Di dalam fatwa nomor 111 tentang murabaha, dijelaskan bahwa akad murabaha adalah akad jual beli suatu barang dengan menegaskan harga belinya kepada pembeli dan pembeli membayarnya dengan harga yang lebih sebagai laba. Harga tersebut harus dinyatakan secara pasti pada saat akad, baik ditentukan mealui tawar menawar, lelang, maupun tender. Pembayaran harga itu boleh dilakukan secara tunai, tangguh, bertahap/cicil, dan dalam kondisi tertentu boleh dengan cara perjumpaan utang sesuai dengan kesepakatan.

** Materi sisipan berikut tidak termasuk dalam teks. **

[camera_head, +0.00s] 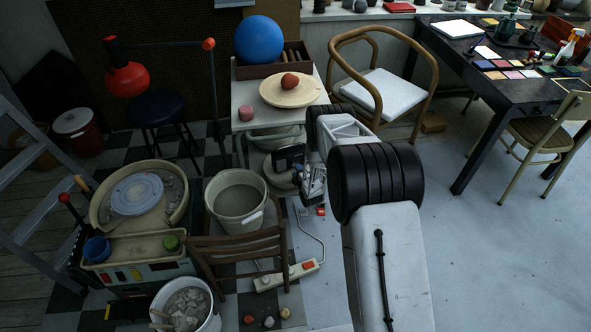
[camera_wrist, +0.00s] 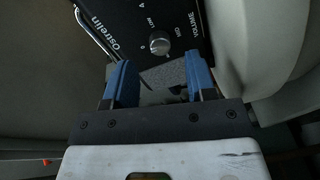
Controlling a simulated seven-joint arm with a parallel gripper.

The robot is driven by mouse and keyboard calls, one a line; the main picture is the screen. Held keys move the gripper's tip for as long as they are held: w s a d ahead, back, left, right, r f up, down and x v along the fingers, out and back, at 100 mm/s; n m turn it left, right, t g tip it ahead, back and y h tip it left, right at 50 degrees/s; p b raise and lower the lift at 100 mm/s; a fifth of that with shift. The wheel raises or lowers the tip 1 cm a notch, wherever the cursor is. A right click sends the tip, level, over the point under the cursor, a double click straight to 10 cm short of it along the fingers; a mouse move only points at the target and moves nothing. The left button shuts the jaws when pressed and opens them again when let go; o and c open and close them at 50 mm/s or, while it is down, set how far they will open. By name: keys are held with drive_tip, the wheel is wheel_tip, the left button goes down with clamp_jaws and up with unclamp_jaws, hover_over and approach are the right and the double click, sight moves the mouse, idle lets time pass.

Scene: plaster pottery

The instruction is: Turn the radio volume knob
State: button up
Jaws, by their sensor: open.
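The radio is a dark panel marked "Ostrelin" (camera_wrist: 115,30) in the wrist view. Its volume knob (camera_wrist: 160,44) is a small round silver knob beside "LOW", "MID" and "VOLUME" lettering. My gripper (camera_wrist: 158,62) is open, with its two blue fingers spread. The knob lies between the lines of the fingers, just beyond their tips, and appears apart from both. Nothing is held. In the head view my arm reaches down beside the small table, and the knob cannot be made out there.
In the wrist view a large pale rounded surface (camera_wrist: 238,45) stands close on the right of the radio. In the head view a white bucket (camera_head: 214,212), a wooden chair (camera_head: 236,247) and a power strip (camera_head: 288,275) are left of my arm.

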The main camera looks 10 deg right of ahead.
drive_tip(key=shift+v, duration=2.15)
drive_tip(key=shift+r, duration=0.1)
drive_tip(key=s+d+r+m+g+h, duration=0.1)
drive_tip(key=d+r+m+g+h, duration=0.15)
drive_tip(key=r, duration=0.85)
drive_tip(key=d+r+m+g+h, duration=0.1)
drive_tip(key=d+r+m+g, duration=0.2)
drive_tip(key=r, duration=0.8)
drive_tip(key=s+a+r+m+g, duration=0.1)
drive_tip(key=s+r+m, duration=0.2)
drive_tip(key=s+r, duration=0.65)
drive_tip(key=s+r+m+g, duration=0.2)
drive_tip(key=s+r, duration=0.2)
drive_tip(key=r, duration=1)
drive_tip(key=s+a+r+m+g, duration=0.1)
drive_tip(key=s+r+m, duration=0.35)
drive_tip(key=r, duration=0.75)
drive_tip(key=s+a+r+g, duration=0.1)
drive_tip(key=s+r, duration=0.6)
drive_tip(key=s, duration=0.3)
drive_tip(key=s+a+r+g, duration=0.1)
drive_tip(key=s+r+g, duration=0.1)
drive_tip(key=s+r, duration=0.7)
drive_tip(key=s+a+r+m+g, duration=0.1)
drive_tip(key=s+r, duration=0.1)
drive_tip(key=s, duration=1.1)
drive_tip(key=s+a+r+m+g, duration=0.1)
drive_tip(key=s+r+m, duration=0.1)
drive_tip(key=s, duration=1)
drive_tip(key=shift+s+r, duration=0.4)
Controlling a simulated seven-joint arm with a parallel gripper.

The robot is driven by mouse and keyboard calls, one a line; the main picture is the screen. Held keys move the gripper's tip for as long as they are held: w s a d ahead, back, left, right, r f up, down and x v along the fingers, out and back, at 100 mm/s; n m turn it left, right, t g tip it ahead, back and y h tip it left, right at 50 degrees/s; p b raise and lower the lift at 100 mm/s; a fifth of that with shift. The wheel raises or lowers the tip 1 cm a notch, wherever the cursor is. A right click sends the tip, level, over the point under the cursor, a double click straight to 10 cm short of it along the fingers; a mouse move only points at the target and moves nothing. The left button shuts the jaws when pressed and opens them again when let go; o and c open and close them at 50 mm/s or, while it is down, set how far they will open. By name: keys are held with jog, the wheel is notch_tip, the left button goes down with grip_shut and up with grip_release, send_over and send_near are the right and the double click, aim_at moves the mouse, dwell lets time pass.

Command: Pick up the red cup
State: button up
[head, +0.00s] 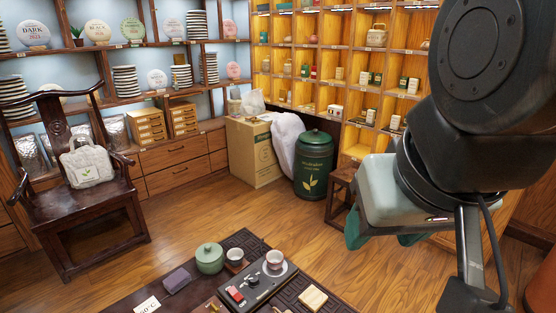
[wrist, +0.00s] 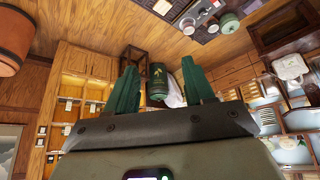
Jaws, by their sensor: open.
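A low dark tea table (head: 225,243) stands at the bottom of the head view. On its black tray (head: 262,287) are a small red object (head: 235,294), whose shape I cannot make out, and a reddish-white cup (head: 274,259) on a pale saucer. Another small cup (head: 234,256) stands to the left of that cup. I cannot tell for certain which is the red cup. My gripper (head: 382,238) is raised at the right, well apart from the table. In the wrist view its green fingers (wrist: 158,66) are spread and empty.
A green lidded jar (head: 209,258), a purple-grey block (head: 177,280) and a wooden coaster (head: 313,298) also sit on the table. Behind are a dark chair (head: 78,208), a green bin (head: 314,165), a cardboard box (head: 254,153) and full shelves. The wooden floor between is clear.

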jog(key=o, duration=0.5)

Jika pendapatan dari sukuk itu kemudian dibelanjakan dengan akad-akad jual beli diatas, maka pihak pengusaha akan tahu dan mengerti dengan akad-akad syariah ini. Artinya, literasi dan sosialisasi bisnis syariah itu terjadi. Dengan menerapkan syariah pada akad-akad jual beli, akan tercipta keadilan dalam jual beli.

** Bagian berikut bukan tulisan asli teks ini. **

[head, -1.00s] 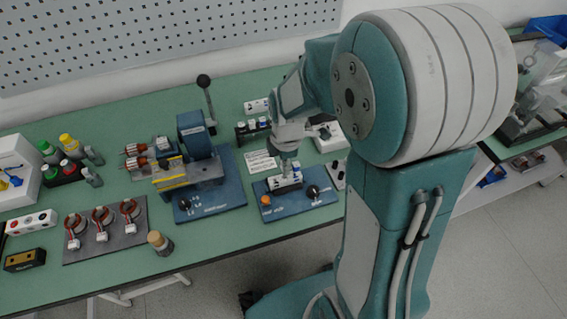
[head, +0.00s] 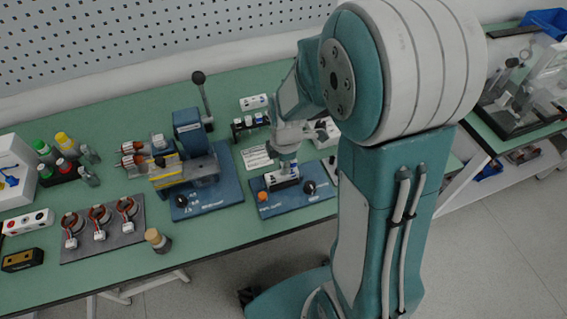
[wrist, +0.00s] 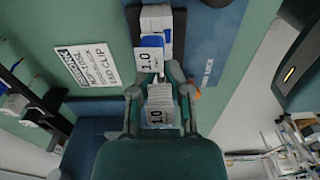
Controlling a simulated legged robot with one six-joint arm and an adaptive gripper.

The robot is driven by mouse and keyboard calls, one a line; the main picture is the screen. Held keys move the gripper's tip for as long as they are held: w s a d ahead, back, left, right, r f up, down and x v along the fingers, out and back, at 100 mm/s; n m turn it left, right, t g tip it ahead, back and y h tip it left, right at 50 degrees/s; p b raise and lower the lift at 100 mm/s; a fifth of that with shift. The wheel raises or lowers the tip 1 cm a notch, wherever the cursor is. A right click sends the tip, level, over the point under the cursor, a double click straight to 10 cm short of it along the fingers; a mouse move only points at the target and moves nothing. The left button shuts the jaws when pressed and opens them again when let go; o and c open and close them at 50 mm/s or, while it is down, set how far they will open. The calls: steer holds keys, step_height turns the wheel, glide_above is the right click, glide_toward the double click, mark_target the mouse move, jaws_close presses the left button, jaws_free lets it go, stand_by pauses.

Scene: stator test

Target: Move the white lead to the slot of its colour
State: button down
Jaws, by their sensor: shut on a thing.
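My gripper (wrist: 160,92) points down over the blue test unit (head: 312,196). In the wrist view its fingers are shut on a pale piece with a number label, which looks like the white lead (wrist: 160,115). In the head view my gripper (head: 287,168) is close above the white slot block (head: 284,184). The lead's lower end and the slot colours are hidden or too small to tell.
A dark rack (head: 250,124) with small coloured items stands behind the unit. A printed card (head: 257,156) lies to its left. The blue machine (head: 190,155) with a tall lever is further left. A mat with several coils (head: 100,222) lies at the front left.

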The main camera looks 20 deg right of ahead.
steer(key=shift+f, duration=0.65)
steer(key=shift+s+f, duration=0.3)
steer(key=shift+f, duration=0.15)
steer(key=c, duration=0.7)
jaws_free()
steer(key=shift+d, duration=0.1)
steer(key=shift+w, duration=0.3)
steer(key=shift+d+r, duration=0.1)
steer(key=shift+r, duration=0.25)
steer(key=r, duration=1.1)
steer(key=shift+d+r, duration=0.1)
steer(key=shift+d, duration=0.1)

Penulis jadi ingat ketika ngobrol dengan salah seorang pengusaha konstruksi di akhir bulan januari di kantornya Cibubur, bahwa sejatinya, pengusaha konstruksi sangat menginginkan melakukan transaksi dengan bank syariah, misalnya bank garansinya bank syariah. Tapi, hal ini tidak diperkenankan. Sekarang ini, BUMN pembayarannya menggunakan Surat Kredit Berdokumen Dalam Negeri (SKBDN)/Supply Chain Financing (SCF) semacam LC dimana bank nya adalah bank konvensional. Jika aturan ini diubah (misalnya oleh kementerian keuangan dan kementerian BUMN), dengan aturan boleh saja bank garansinya bank syariah, maka bisnis syariah akan semakin besar.
Faktanya jelas, ada kebutuhan di kalangan pebisnis untuk menerapkan prinsip syariah dalam pembelanjaan APBN. Fatwa DSN-MUI pun sudah ada. Ditambah dukungan dari perbankan syariah. Artinya, ada kebutuhan untuk menerapkan prinsip syariah di sisi anggaran belanja pada APBN.
Ada 2 hal penting dalam APBN, yaitu pendapatan dan Belanja. Pendapatan merujuk pada sumber pembiayaan APBN. Belanja merujuk pada pengeluaran atau pengalokasian dana APBN. Jika pembiayaan APBN sudah sebagiannya syariah lewat sukuk, lalu belanjapun menggunakan akad-akad syariah, maka APBN tersebut sebagian sudah syariah.
Untuk memperbesar bisnis syariah, pemerintah tidak boleh tinggal diam. Pemerintah harus proaktif dengan political-will nya. Pemerintah dalam hal ini adalah presiden dan menteri-menterinya. Jika presiden mengeluarkan inpres atau perpres agar penggunaan belanja APBN sebagiannya dengan akad-akad syariah, maka bisnis dan ekonomi syariah akan besar. Selama ini, syariah masih berkutat di sektor keuangan dan sektor ZISWAF (zakat, infaq, sedekah dan wakaf). Padahal pilar yang sangat penting dan sangat dominan adalah pilar bisnis (sector riil). Jika bisnis (sector rill) di drive dengan akad-akad syariah, tidak hanya pertumbuhan ekonomi yang terjadi, akan tetapi keberkahan juga akan muncul. Bukankah dalam hidup ini variable ‘berkah’ yang dicari? Berkah umur, berkar rezeki, berkah ilmu, berkah harta, berkah keluarga, berkah tubuh, berkah masyarakat serta berkah bangsa dan negara. Dengan melaksanakan prinsip syariah yang berkeadilan di sector riil ini, dimana keadilan itu dekat dengan taqwa, penulis yakin, kerberkahan akan muncul, tidak hanya dari bumi, tapi juga dari langit. Sebagaimana yang Allah jelaskan dalam surat al A’raf 7, ayat 96 yang berbunyi: “Dan sekiranya penduduk negeri beriman dan bertaqwa, pasti kami akan melimpahkan kepada mereka berkah dari langit dan bumi, tetapi ternyata mereka mendustakan (ayat-ayat kami), maka Kami siksa mereka sesuai dengan apa yang telah mereka kerjakan”.
Penulis jadi ingat lima tahun yang lalu diberi hadiah oleh seorang pegawai kementerian keuangan sebuah buku berjudul “Implementasi APBN Syariah” untuk dikomentari. Beliau kemudian menulis disertasi doktornya dengan tema ‘implementasi APBN Syariah’ dan meminta penulis untuk membimbing disertasinya. Beliau membayangkan bahwa kajian ini akan memberi dampak yang signifikan bagi perkembangan ilmu keuangan negara. Sayangnya, ditengah-tengah proses menulis disertasi, Allah memanggilnya keharibaan-Nya. Penulis melayat jenazahnya dan menghantarkannya ke kubur. Setelah prosesi penguburan, istrinya berpesan kepada penulis, bahwa wasiat dari almarhum adalah ada yang meneruskan disertasinya tersebut. Semoga itu ada diantara pembaca.